● Directive: Write out the whole listing, matching it exactly.

● Dataset entries:
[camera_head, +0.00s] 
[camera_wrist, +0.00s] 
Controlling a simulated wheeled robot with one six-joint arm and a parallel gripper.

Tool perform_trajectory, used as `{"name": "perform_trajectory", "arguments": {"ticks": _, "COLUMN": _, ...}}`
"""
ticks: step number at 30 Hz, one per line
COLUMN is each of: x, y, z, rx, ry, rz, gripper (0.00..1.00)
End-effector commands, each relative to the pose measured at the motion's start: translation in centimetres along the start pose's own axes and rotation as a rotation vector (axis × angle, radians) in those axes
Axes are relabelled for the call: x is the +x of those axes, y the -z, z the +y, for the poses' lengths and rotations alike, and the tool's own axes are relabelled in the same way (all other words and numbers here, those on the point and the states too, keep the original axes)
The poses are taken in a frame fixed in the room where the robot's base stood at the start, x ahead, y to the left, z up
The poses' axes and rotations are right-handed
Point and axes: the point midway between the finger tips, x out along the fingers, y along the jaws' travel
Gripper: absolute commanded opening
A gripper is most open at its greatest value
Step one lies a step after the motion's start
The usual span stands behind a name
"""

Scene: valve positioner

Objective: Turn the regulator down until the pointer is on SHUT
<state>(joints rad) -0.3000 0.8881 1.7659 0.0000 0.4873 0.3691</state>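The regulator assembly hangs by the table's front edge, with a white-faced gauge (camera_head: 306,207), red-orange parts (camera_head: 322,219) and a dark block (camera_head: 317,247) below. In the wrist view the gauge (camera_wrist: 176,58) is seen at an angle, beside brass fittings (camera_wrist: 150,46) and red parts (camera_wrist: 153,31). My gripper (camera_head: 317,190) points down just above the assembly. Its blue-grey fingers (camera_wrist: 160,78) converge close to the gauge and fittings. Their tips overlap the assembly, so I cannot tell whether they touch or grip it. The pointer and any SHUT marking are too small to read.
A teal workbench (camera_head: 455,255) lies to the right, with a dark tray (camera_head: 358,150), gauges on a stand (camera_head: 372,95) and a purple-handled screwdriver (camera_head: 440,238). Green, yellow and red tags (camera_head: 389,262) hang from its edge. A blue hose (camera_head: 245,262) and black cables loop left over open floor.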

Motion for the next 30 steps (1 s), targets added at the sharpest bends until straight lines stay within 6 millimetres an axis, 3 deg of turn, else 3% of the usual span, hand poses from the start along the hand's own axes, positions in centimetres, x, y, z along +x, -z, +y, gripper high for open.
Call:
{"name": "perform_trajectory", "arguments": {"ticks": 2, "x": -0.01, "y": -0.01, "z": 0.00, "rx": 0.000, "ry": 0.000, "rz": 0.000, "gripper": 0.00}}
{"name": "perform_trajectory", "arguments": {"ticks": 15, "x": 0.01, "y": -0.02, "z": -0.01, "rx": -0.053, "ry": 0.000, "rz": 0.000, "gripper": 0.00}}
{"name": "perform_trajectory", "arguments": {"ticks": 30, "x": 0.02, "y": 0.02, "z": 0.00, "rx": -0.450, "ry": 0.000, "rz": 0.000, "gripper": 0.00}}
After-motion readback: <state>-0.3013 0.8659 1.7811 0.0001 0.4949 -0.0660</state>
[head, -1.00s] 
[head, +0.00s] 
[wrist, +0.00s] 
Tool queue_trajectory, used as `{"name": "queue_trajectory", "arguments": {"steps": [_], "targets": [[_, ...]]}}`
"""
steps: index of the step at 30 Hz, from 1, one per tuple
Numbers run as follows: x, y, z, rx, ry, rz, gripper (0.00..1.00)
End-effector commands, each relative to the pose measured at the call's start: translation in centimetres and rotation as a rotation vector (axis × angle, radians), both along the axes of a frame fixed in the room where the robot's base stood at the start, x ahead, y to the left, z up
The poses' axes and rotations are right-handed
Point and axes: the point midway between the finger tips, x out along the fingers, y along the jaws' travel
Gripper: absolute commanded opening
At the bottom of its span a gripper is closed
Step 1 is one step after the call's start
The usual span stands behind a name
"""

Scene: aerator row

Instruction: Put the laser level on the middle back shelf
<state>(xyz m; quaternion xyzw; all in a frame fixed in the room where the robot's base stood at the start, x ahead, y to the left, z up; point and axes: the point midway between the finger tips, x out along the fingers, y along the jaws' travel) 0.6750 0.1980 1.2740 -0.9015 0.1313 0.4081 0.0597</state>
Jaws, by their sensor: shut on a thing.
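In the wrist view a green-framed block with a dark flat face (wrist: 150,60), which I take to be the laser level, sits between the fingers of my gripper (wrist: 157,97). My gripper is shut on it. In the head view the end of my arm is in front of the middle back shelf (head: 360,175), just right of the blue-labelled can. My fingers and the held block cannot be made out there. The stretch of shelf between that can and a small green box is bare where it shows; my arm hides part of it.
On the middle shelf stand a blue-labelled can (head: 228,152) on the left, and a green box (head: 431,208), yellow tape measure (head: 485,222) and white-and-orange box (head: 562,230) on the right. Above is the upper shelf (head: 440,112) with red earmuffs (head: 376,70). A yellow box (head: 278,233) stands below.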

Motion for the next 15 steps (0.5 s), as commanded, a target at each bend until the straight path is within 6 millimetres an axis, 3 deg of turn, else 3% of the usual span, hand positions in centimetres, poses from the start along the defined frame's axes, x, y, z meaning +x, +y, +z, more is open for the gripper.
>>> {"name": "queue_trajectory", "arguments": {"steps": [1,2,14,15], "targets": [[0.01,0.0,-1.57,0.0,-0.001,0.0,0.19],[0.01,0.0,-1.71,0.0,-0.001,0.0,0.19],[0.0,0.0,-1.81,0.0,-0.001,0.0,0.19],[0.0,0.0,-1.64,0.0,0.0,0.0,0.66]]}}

● Finished exercise:
[camera_head, +0.00s] 
[camera_wrist, +0.00s] 
Controlling a simulated wheeled robot with one six-joint arm and a parallel gripper.

Tool perform_trajectory, used as `{"name": "perform_trajectory", "arguments": {"ticks": _, "COLUMN": _, ...}}`
"""
ticks: step number at 30 Hz, one per line
COLUMN is each of: x, y, z, rx, ry, rz, gripper (0.00..1.00)
End-effector commands, each relative to the pose measured at the motion's start: translation in centimetres along the start pose's own axes and rotation as a rotation vector (axis × angle, radians) in those axes
Axes are relabelled for the call: x is the +x of those axes, y the -z, z the +y, for the poses' lengths and rotations alike, and the tool's own axes are relabelled in the same way (all other words and numbers here, those on the point and the states too, keep the original axes)
The poses are taken in a frame fixed in the room where the robot's base stood at the start, x ahead, y to the left, z up
The poses' axes and rotations are right-handed
Point and axes: the point midway between the finger tips, x out along the fingers, y along the jaws' travel
Gripper: absolute commanded opening
A gripper is most open at its greatest value
Step one lies a step after the motion's start
The usual span stands behind a name
"""

Scene: valve positioner

Objective: Turn the regulator down until the pointer is on SHUT
<state>(joints rad) -0.3000 0.8881 1.7659 0.0000 0.4873 0.3691</state>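The regulator assembly hangs by the table's front edge, with a white-faced gauge (camera_head: 306,207), red-orange parts (camera_head: 322,219) and a dark block (camera_head: 317,247) below. In the wrist view the gauge (camera_wrist: 176,58) is seen at an angle, beside brass fittings (camera_wrist: 150,46) and red parts (camera_wrist: 153,31). My gripper (camera_head: 317,190) points down just above the assembly. Its blue-grey fingers (camera_wrist: 160,78) converge close to the gauge and fittings. Their tips overlap the assembly, so I cannot tell whether they touch or grip it. The pointer and any SHUT marking are too small to read.
A teal workbench (camera_head: 455,255) lies to the right, with a dark tray (camera_head: 358,150), gauges on a stand (camera_head: 372,95) and a purple-handled screwdriver (camera_head: 440,238). Green, yellow and red tags (camera_head: 389,262) hang from its edge. A blue hose (camera_head: 245,262) and black cables loop left over open floor.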

Motion for the next 30 steps (1 s), targets added at the sharpest bends until straight lines stay within 6 millimetres an axis, 3 deg of turn, else 3% of the usual span, hand poses from the start along the hand's own axes, positions in centimetres, x, y, z along +x, -z, +y, gripper high for open.
Call:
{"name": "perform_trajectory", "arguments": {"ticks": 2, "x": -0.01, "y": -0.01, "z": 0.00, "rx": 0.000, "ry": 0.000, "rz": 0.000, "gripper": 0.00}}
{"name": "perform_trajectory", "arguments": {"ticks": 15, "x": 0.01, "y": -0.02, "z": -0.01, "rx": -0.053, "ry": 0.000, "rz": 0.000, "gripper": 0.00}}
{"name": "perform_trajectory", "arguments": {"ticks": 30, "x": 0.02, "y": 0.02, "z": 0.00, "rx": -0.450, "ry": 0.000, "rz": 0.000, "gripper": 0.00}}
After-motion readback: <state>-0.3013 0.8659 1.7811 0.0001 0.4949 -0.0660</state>
[head, -1.00s] 
[head, +0.00s] 
[wrist, +0.00s] 
Tool queue_trajectory, used as `{"name": "queue_trajectory", "arguments": {"steps": [_], "targets": [[_, ...]]}}`
"""
steps: index of the step at 30 Hz, from 1, one per tuple
Numbers run as follows: x, y, z, rx, ry, rz, gripper (0.00..1.00)
End-effector commands, each relative to the pose measured at the call's start: translation in centimetres and rotation as a rotation vector (axis × angle, radians), both along the axes of a frame fixed in the room where the robot's base stood at the start, x ahead, y to the left, z up
The poses' axes and rotations are right-handed
Point and axes: the point midway between the finger tips, x out along the fingers, y along the jaws' travel
Gripper: absolute commanded opening
At the bottom of its span a gripper is closed
Step 1 is one step after the call's start
The usual span stands behind a name
"""

Scene: aerator row

Instruction: Put the laser level on the middle back shelf
<state>(xyz m; quaternion xyzw; all in a frame fixed in the room where the robot's base stood at the start, x ahead, y to the left, z up; point and axes: the point midway between the finger tips, x out along the fingers, y along the jaws' travel) 0.6750 0.1980 1.2740 -0.9015 0.1313 0.4081 0.0597</state>
Jaws, by their sensor: shut on a thing.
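In the wrist view a green-framed block with a dark flat face (wrist: 150,60), which I take to be the laser level, sits between the fingers of my gripper (wrist: 157,97). My gripper is shut on it. In the head view the end of my arm is in front of the middle back shelf (head: 360,175), just right of the blue-labelled can. My fingers and the held block cannot be made out there. The stretch of shelf between that can and a small green box is bare where it shows; my arm hides part of it.
On the middle shelf stand a blue-labelled can (head: 228,152) on the left, and a green box (head: 431,208), yellow tape measure (head: 485,222) and white-and-orange box (head: 562,230) on the right. Above is the upper shelf (head: 440,112) with red earmuffs (head: 376,70). A yellow box (head: 278,233) stands below.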

Motion for the next 15 steps (0.5 s), as commanded, a target at each bend until the straight path is within 6 millimetres an axis, 3 deg of turn, else 3% of the usual span, hand positions in centimetres, poses from the start along the defined frame's axes, x, y, z meaning +x, +y, +z, more is open for the gripper.
>>> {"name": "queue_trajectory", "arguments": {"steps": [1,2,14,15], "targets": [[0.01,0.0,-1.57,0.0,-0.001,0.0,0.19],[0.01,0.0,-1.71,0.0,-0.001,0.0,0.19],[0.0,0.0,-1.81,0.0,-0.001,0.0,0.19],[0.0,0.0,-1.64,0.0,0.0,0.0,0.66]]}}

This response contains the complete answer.